* **Stored data**:
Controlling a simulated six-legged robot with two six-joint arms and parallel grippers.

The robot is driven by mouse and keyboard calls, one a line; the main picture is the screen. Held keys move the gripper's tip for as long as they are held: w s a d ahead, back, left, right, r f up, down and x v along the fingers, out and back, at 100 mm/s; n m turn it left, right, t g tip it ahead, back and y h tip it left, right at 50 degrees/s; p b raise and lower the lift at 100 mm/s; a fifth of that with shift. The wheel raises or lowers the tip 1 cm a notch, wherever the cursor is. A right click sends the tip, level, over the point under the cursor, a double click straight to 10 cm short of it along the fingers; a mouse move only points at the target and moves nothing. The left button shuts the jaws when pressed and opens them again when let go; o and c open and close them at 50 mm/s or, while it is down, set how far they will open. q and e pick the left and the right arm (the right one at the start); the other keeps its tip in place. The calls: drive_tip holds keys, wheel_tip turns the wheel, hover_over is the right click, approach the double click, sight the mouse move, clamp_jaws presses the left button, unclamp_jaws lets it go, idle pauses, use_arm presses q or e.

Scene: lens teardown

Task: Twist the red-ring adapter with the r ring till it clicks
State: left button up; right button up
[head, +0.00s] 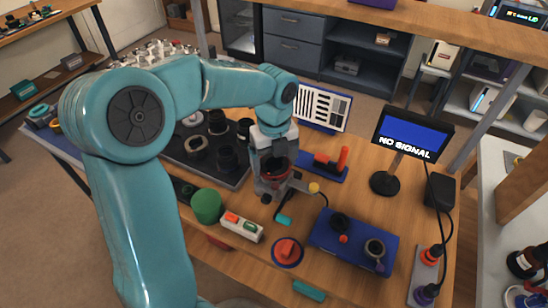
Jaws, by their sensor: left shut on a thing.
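My left arm reaches across the table from the left, and its gripper (272,184) points down near the middle. It is shut on a dark round piece with a red band (279,165), which looks like the red-ring adapter. This piece sits low between the fingers, over a grey holder on the table, and is partly hidden by the gripper. I cannot tell whether it is seated or how far it is turned. I cannot single out the r ring. My right gripper is not in view.
A dark tray (238,183) with several lens parts lies behind left. A green cylinder (207,205), a switch box (241,226) and a red-topped disc (288,252) stand in front. A blue mat (324,234) lies front right. A NO SIGNAL monitor (412,132) stands behind right.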

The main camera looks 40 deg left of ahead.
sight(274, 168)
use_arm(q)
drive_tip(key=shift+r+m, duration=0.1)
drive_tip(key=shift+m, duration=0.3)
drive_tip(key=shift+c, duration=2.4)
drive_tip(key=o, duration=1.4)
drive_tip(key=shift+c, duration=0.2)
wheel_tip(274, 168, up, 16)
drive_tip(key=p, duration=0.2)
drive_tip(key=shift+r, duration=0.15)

* **To do**: Copy out exactly the lines from the line with "Jaws, by their sensor: left shut on a thing." to the end of the listing, including both of those lines, and give nothing else.

* **Response to the exercise**:
Jaws, by their sensor: left shut on a thing.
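My left arm reaches across the table from the left, and its gripper (272,184) points down near the middle. It is shut on a dark round piece with a red band (279,165), which looks like the red-ring adapter. This piece sits low between the fingers, over a grey holder on the table, and is partly hidden by the gripper. I cannot tell whether it is seated or how far it is turned. I cannot single out the r ring. My right gripper is not in view.
A dark tray (238,183) with several lens parts lies behind left. A green cylinder (207,205), a switch box (241,226) and a red-topped disc (288,252) stand in front. A blue mat (324,234) lies front right. A NO SIGNAL monitor (412,132) stands behind right.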

The main camera looks 40 deg left of ahead.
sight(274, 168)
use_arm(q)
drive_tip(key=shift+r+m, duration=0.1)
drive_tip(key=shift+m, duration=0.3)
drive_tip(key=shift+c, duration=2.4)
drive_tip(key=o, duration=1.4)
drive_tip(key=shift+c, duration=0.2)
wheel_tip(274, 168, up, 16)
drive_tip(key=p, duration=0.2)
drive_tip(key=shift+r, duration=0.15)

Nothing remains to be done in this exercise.